Leach v. United States Bank, 205 Iowa, 987, 213 N.W. 528, is cited by the author of this annotation as apparently constituting an exception to the rule. Syllabus No. 1 perhaps is a declaration to that effect, but the opinion, as we read it, is merely to the effect that the county's claim of a preference right can only be worked out "on the theory that it is a part of the state." The court has held, apparently, that, if the state has no such right, the county cannot have; but has not held that the county has such right because the state has. Nor have we found any such holding by the Iowa Supreme Court in any of the decisions which have been brought to our attention. Cross-appellant *171 does not cite this authority. We have carefully examined numerous other authorities which it cites, and find but one of them in point, namely City and County of Denver v. Stenger, 295 F. 809, decided by the Circuit Court of Appeals (Eighth Circuit), which disposed of the question in this summary manner:

"Under the common law, the sovereign had a right to a certain preference in payment. [Citations.] The common law is, by statutory authority [citations], in force in Colorado. Appellant is an agency of the state exercising the delegated sovereignty thereof in local matters. It is entitled to whatever priority the state might demand."

This is mere assertion of what was contended and overruled in all of the foregoing cases. It is to be noted that the four grounds upon which, as stated in the opinion, counsel challenged the priority claimed by the city and county of Denver, do not include the point that the right was limited to the sovereign itself.

The annotation above cited is limited to claims of priority in the assets of an insolvent bank.
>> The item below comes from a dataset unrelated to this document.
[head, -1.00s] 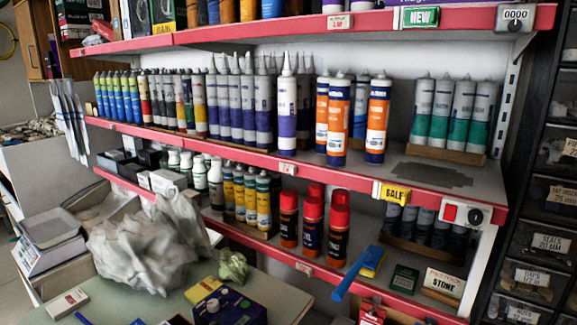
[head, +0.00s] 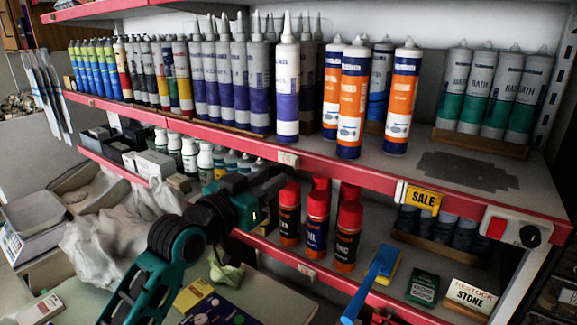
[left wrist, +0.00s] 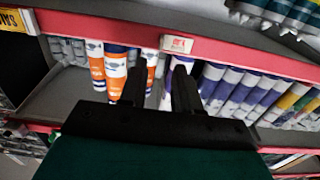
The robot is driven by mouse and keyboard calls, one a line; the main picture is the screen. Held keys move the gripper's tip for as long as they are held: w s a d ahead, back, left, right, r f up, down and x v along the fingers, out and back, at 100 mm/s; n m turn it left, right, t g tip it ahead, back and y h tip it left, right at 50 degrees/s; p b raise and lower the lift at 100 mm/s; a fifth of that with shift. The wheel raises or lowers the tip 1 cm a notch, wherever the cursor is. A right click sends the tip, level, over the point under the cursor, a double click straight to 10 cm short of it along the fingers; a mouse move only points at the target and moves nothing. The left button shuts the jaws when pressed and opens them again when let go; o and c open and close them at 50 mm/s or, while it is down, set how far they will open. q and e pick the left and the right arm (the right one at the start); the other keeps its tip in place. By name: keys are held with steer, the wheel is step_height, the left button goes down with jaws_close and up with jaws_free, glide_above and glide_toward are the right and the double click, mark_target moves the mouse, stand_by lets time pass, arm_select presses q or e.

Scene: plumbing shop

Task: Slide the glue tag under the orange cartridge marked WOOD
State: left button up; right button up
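A small pale tag (head: 288,159) sits on the red edge of the middle shelf, below the single tall purple-and-white cartridge (head: 287,90). It also shows in the left wrist view (left wrist: 177,43); its print is too small to read. Three orange-and-white cartridges stand to its right: one behind (head: 332,80), one in front (head: 353,105) and one further right (head: 400,100). I cannot read which is marked WOOD. My left gripper (head: 278,183) is just below and in front of the tag. In the left wrist view its two fingers (left wrist: 160,85) are apart with nothing seen between them. My right gripper is not in view.
A yellow SALE sign (head: 421,199) and a switch box (head: 511,228) are on the same shelf edge further right. The edge between tag and SALE sign looks clear. Red-capped cans (head: 317,215) stand below, close to my gripper. A blue-handled tool (head: 375,270) overhangs the lower shelf.

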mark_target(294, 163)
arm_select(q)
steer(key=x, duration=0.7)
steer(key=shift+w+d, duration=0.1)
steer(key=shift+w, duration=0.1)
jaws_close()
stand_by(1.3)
The same considerations and principles are involved where the assets in which the preference is claimed are those of insolvents generally. An annotation upon this question is found in 36 A.L.R. 640, where most of the foregoing cases and some others are cited. This is supplemented by an annotation in 52 A.L.R. 755. The author of the first-mentioned annotation expresses no view of his own further than to say that "the cases are not entirely agreed upon the question." The author of the last-mentioned annotation says this:

"The recent cases dealing with the specific question under annotation, in those jurisdictions which recognize the prerogative right of the state to a preference over general depositors and creditors of insolvents, support the majority rule, which is that prerogative right, being an attribute of sovereignty, is possessed by the state alone, and not by a county or other political subdivision of the state."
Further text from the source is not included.